-- TASK TO CARRY OUT --
Extract each line of the data and write it out again exactly.
RECORD LIST start
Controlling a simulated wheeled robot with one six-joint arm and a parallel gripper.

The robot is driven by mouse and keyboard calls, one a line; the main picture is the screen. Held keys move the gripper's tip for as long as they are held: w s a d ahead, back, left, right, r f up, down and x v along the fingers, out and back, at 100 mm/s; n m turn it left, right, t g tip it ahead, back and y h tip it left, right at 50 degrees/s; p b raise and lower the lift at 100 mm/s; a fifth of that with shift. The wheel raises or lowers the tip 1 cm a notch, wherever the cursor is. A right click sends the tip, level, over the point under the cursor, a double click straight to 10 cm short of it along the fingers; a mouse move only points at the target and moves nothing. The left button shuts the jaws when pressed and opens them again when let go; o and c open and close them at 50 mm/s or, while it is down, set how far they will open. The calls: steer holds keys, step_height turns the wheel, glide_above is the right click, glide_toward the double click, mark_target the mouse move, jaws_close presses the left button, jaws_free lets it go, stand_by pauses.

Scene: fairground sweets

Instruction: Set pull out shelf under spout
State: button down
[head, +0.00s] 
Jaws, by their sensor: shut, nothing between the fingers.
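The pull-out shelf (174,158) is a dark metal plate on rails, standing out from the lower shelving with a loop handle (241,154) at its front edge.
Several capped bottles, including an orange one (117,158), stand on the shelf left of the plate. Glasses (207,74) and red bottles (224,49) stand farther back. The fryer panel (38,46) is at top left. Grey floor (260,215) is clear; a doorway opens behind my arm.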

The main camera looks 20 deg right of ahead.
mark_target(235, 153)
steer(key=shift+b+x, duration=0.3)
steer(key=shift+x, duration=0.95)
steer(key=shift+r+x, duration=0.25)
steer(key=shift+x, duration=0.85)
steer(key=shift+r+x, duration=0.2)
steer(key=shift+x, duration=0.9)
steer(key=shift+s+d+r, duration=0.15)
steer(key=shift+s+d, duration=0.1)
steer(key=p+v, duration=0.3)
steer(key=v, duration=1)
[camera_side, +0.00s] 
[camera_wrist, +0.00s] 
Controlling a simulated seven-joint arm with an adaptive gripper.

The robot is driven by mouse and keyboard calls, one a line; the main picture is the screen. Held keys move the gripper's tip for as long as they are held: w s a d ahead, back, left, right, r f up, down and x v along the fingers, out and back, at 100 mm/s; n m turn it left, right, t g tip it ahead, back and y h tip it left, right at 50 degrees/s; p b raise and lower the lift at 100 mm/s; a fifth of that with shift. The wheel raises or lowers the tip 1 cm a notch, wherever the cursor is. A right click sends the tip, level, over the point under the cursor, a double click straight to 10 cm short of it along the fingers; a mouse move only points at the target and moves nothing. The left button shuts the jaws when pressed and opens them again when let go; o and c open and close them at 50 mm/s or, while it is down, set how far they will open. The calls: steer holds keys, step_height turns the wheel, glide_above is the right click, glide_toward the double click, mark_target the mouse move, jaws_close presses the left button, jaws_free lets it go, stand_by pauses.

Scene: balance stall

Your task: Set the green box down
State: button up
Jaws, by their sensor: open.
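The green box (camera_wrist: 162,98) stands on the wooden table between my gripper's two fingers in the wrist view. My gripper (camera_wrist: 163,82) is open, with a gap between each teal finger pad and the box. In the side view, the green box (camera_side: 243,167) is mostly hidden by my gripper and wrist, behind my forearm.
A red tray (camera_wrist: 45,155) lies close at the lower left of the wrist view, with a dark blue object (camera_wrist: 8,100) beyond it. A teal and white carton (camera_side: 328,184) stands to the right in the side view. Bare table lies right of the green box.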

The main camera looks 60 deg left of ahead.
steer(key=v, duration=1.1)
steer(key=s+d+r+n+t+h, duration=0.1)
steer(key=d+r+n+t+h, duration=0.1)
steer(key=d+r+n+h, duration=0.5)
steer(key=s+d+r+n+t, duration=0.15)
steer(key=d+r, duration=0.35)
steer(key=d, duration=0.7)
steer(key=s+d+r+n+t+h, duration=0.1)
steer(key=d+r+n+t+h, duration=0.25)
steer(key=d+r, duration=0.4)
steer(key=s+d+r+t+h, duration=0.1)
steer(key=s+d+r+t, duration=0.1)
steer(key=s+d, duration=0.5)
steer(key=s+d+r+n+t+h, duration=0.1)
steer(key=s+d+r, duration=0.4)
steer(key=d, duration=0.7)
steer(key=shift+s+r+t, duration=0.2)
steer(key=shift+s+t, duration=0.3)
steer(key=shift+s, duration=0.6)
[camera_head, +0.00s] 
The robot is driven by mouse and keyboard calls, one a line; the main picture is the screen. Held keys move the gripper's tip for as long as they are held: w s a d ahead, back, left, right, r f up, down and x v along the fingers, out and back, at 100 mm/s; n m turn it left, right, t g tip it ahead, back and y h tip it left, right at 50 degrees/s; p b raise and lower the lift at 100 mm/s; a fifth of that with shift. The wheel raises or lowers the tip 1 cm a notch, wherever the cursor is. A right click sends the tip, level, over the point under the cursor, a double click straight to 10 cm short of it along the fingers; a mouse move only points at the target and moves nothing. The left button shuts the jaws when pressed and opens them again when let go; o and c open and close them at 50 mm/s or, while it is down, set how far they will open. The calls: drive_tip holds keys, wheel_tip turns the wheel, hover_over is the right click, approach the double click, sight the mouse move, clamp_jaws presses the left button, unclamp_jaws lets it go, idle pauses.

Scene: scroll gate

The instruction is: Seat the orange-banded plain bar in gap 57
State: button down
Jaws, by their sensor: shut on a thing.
RECORD LIST end
-- FULL RESPONSE --
Controlling a simulated wheeled robot with one six-joint arm and a parallel gripper.

The robot is driven by mouse and keyboard calls, one a line; the main picture is the screen. Held keys move the gripper's tip for as long as they are held: w s a d ahead, back, left, right, r f up, down and x v along the fingers, out and back, at 100 mm/s; n m turn it left, right, t g tip it ahead, back and y h tip it left, right at 50 degrees/s; p b raise and lower the lift at 100 mm/s; a fifth of that with shift. The wheel raises or lowers the tip 1 cm a notch, wherever the cursor is. A right click sends the tip, level, over the point under the cursor, a double click straight to 10 cm short of it along the fingers; a mouse move only points at the target and moves nothing. The left button shuts the jaws when pressed and opens them again when let go; o and c open and close them at 50 mm/s or, while it is down, set how far they will open. The calls: steer holds keys, step_height turns the wheel, glide_above is the right click, glide_toward the double click, mark_target the mouse move, jaws_close presses the left button, jaws_free lets it go, stand_by pauses.

Scene: fairground sweets

Instruction: Set pull out shelf under spout
State: button down
[head, +0.00s] 
Jaws, by their sensor: shut, nothing between the fingers.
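The pull-out shelf (174,158) is a dark metal plate on rails, standing out from the lower shelving with a loop handle (241,154) at its front edge.
Several capped bottles, including an orange one (117,158), stand on the shelf left of the plate. Glasses (207,74) and red bottles (224,49) stand farther back. The fryer panel (38,46) is at top left. Grey floor (260,215) is clear; a doorway opens behind my arm.

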The main camera looks 20 deg right of ahead.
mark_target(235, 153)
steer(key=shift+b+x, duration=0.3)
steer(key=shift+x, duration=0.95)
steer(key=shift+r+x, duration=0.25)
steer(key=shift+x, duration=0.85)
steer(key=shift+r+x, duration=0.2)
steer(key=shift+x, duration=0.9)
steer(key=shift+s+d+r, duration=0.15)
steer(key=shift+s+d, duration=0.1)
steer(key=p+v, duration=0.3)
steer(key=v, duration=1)
[camera_side, +0.00s] 
[camera_wrist, +0.00s] 
Controlling a simulated seven-joint arm with an adaptive gripper.

The robot is driven by mouse and keyboard calls, one a line; the main picture is the screen. Held keys move the gripper's tip for as long as they are held: w s a d ahead, back, left, right, r f up, down and x v along the fingers, out and back, at 100 mm/s; n m turn it left, right, t g tip it ahead, back and y h tip it left, right at 50 degrees/s; p b raise and lower the lift at 100 mm/s; a fifth of that with shift. The wheel raises or lowers the tip 1 cm a notch, wherever the cursor is. A right click sends the tip, level, over the point under the cursor, a double click straight to 10 cm short of it along the fingers; a mouse move only points at the target and moves nothing. The left button shuts the jaws when pressed and opens them again when let go; o and c open and close them at 50 mm/s or, while it is down, set how far they will open. The calls: steer holds keys, step_height turns the wheel, glide_above is the right click, glide_toward the double click, mark_target the mouse move, jaws_close presses the left button, jaws_free lets it go, stand_by pauses.

Scene: balance stall

Your task: Set the green box down
State: button up
Jaws, by their sensor: open.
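The green box (camera_wrist: 162,98) stands on the wooden table between my gripper's two fingers in the wrist view. My gripper (camera_wrist: 163,82) is open, with a gap between each teal finger pad and the box. In the side view, the green box (camera_side: 243,167) is mostly hidden by my gripper and wrist, behind my forearm.
A red tray (camera_wrist: 45,155) lies close at the lower left of the wrist view, with a dark blue object (camera_wrist: 8,100) beyond it. A teal and white carton (camera_side: 328,184) stands to the right in the side view. Bare table lies right of the green box.

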The main camera looks 60 deg left of ahead.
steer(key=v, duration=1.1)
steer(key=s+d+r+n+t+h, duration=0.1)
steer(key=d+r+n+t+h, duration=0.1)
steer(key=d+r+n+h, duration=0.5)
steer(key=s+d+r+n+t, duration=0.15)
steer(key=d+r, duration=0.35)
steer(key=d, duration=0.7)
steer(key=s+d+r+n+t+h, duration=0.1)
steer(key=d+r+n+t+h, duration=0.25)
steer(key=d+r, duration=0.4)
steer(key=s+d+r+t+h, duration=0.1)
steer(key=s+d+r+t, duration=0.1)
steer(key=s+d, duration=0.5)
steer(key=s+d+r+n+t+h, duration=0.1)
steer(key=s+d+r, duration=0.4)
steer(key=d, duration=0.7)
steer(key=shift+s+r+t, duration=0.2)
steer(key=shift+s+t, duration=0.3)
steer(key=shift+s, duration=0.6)
[camera_head, +0.00s] 
The robot is driven by mouse and keyboard calls, one a line; the main picture is the screen. Held keys move the gripper's tip for as long as they are held: w s a d ahead, back, left, right, r f up, down and x v along the fingers, out and back, at 100 mm/s; n m turn it left, right, t g tip it ahead, back and y h tip it left, right at 50 degrees/s; p b raise and lower the lift at 100 mm/s; a fifth of that with shift. The wheel raises or lowers the tip 1 cm a notch, wherever the cursor is. A right click sends the tip, level, over the point under the cursor, a double click straight to 10 cm short of it along the fingers; a mouse move only points at the target and moves nothing. The left button shuts the jaws when pressed and opens them again when let go; o and c open and close them at 50 mm/s or, while it is down, set how far they will open. The calls: drive_tip holds keys, wheel_tip turns the wheel, hover_over is the right click, approach the double click, sight the mouse move, clamp_jaws presses the left button, unclamp_jaws lets it go, idle pauses.

Scene: scroll gate

The instruction is: Seat the orange-banded plain bar in gap 57
State: button down
Jaws, by their sensor: shut on a thing.

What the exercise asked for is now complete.